Başbuğ, bütün kararların kendisinden geçeceğinden kuşkusu olmayan bir başbuğ gibi davranıyordu rahatlıkla.

Ama kimilerine göre gerçek bir entelektüeldi. Huntington’ı, Fukuyama’yı pek muteber kabul eden, Weber’den alıntılar yapan Başbuğ, gerçekten de entelektüel bir asker portresi çizmek için epeyi çırpınmıştı. Ama heyhat, bu çorbayla karın doymuyordu.

Nitekim kalkıp kurumunu eleştirenleri damarlarında Türk kanı bulunmamakla itham ediyordu. İşte entelekti de zaten bu kadardı. Sokma akılla altı satır dünya analizi yapılabilir çünkü. Asıl derdini açık edivermişti sonunda. Asil Türk kanına sahip olmayanlar karşısında kahramanca savaşı sürdüren komutan.

Bu soysopçuluk, bu kan merakı karşısında kimse ona höt demeyecek; bunu da biliyordu nasılsa.

Oylarımızla seçilmiş insanlara dağın yolunu gösterirken de haddini aştığını bir an olsun düşünmüyordu. Ama nasılsa hür Türk basınının gözbebeğiydi.

Şimdi basının da paşalarını kibarca uğurlama vaktidir.

İstifalar ve sonrası

Paşaların kafalarımıza muhtıra dayayıp bizi kanı bozuk ilan edeceklerine istifa etmiş olmaları son derece hayırlıdır.

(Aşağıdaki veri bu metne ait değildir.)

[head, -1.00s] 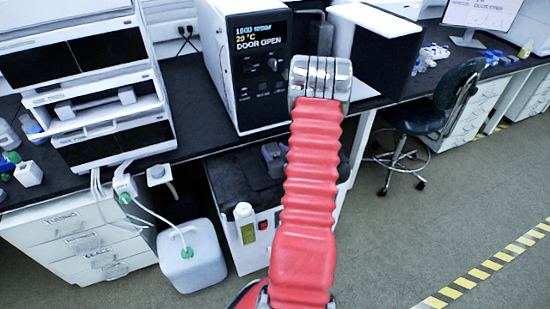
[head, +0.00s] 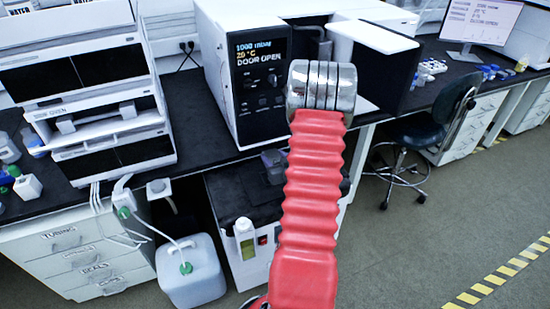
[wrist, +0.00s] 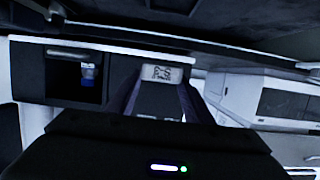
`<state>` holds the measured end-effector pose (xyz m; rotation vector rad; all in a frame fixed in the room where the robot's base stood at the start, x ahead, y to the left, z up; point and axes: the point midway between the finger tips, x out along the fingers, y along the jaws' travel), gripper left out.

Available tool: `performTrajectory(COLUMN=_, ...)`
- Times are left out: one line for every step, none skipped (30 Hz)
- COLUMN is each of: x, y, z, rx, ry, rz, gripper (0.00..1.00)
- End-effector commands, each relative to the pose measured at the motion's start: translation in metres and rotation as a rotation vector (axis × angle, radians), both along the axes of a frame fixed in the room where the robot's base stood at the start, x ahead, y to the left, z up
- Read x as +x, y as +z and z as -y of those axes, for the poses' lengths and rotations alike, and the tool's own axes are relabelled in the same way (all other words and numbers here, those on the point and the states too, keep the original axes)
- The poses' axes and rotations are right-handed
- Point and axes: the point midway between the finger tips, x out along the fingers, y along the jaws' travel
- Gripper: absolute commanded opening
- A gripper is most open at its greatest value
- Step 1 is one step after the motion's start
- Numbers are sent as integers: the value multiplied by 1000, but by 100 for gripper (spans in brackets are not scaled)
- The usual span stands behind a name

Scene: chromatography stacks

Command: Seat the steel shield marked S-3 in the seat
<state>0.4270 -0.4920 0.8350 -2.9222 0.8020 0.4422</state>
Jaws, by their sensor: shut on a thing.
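My gripper (wrist: 158,97) shows in the wrist view, with its two fingers closed on a small grey piece (wrist: 160,108). A pale label (wrist: 162,73) with dark characters shows at the top of that piece, but I cannot read it surely as S-3. In the head view my red arm reaches toward the instrument with the open-door message (head: 258,85), and its metal wrist hides the gripper and the piece. I cannot make out the seat in either view. A dark recess (wrist: 75,75) with a small blue-and-white vial lies left of the fingers in the wrist view.
A stack of white instruments (head: 85,75) stands on the left of the black bench. A black box-shaped door or cover (head: 375,65) is right of my wrist. A chair (head: 440,125) stands at the right, and a white jug (head: 190,275) below.

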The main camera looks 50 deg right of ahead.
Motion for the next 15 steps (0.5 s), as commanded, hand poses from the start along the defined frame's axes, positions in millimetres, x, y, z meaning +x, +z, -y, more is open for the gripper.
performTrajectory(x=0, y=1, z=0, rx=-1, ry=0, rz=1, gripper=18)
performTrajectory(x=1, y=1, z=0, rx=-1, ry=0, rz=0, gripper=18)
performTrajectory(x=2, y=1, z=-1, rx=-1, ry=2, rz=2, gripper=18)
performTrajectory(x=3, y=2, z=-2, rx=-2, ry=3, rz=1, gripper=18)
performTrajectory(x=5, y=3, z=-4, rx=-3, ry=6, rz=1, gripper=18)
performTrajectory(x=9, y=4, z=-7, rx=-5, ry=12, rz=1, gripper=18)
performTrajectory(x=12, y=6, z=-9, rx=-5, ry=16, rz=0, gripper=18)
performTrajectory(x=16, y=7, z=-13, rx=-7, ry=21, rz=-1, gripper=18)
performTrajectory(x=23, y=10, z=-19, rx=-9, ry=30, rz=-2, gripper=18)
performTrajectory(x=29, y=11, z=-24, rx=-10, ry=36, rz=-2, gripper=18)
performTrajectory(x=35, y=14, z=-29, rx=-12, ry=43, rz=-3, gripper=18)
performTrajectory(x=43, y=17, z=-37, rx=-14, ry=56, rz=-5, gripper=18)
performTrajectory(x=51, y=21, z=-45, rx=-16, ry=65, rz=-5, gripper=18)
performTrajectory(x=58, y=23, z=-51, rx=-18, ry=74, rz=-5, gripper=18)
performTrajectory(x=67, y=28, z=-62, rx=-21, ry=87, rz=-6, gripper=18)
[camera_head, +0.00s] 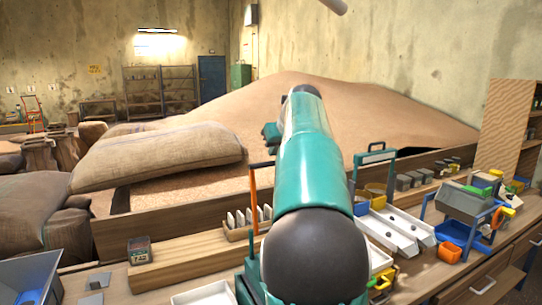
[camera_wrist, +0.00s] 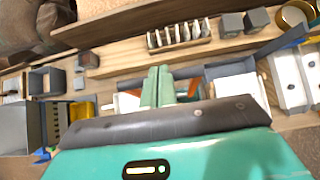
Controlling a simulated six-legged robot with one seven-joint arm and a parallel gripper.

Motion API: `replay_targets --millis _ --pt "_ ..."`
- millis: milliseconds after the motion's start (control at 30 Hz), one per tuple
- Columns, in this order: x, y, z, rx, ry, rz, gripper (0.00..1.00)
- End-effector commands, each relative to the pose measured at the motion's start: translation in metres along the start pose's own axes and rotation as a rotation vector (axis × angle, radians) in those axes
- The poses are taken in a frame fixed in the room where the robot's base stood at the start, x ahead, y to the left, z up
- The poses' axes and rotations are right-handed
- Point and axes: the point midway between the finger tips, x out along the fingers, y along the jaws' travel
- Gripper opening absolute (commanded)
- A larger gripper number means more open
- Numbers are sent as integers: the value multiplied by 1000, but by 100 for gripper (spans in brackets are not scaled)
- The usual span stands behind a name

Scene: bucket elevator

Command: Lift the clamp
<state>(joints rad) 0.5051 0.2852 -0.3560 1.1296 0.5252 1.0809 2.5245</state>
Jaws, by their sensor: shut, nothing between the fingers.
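My gripper (camera_wrist: 158,88) shows in the wrist view as two green fingers side by side, shut and empty, above the workbench. A pale tray-like thing with reddish parts (camera_wrist: 127,103) lies behind and beside the fingers, which partly cover it. I cannot single out the clamp with certainty in either view. In the head view an upright orange bar (camera_head: 253,195) stands just left of my arm; I cannot tell what it belongs to. My arm fills the middle of the head view and hides the bench behind it; the fingers are not visible there.
A slotted wooden rack (camera_wrist: 180,36) with pale plates stands beyond the fingers. Dark blocks (camera_wrist: 245,22) and white trays (camera_head: 393,233) lie to the right. A grain heap (camera_head: 350,105) and sacks (camera_head: 160,155) lie behind the bench.

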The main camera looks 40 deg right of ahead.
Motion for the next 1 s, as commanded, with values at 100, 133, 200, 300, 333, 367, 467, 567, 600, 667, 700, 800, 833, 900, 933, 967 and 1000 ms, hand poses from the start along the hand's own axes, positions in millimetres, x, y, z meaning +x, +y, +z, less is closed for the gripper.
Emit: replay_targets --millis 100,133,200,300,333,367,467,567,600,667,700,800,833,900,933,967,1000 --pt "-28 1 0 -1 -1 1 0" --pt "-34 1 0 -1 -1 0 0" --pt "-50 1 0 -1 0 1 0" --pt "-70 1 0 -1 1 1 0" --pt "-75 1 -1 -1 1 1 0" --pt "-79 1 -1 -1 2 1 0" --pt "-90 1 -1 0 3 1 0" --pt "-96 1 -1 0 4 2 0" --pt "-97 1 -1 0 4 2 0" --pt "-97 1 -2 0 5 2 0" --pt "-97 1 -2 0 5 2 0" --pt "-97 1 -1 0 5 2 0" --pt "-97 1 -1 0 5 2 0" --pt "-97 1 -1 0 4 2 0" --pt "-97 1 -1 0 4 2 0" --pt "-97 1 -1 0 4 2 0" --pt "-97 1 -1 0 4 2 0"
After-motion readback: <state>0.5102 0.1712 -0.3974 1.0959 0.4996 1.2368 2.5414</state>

Şimdi parasız yatılı yoksul çocukların kendilerini giderek memleketin en büyük sorumlu-dokunulmaz birer kayzeri olarak görmelerini sağlayan eğitimin sorgulanması gerekiyor.

Askerlik eğitimi ve örgütlenmesi, bizim demokrasi diye bilegeldiğimiz mevhumun tamamıyla dışında yaşanan bir gerçeklik değil mi? Varlığının sebebi, emir-komuta zincirini asla sorgulamayan, kafasını ve ruhunu sadece savaşa odaklamış güçlü, uyanık ve itaatkâr askerler yaratmak değil mi? Emretme dilinin, savaş için eğitilmiş ama 24 saat savaşmayan bir toplulukta ne tür gerilimlere yol açabileceğini tahmin etmek hiç de zor değil.

Elinde çekici var diye her sorunu çivi olarak gören TSK’nın sözü ağırlığını yitirecek elbet. AKP, sivilleşme konusundaki kararlılığını, Kürt sorununun askeri bir çözüme baktığı görüşünden vazgeçerek, siyasetin Kürt aktörlerinin sözünün yolunu açarak pekiştirebilir.
Umalım, bu hayırlı gelişme barışa vesile olsun.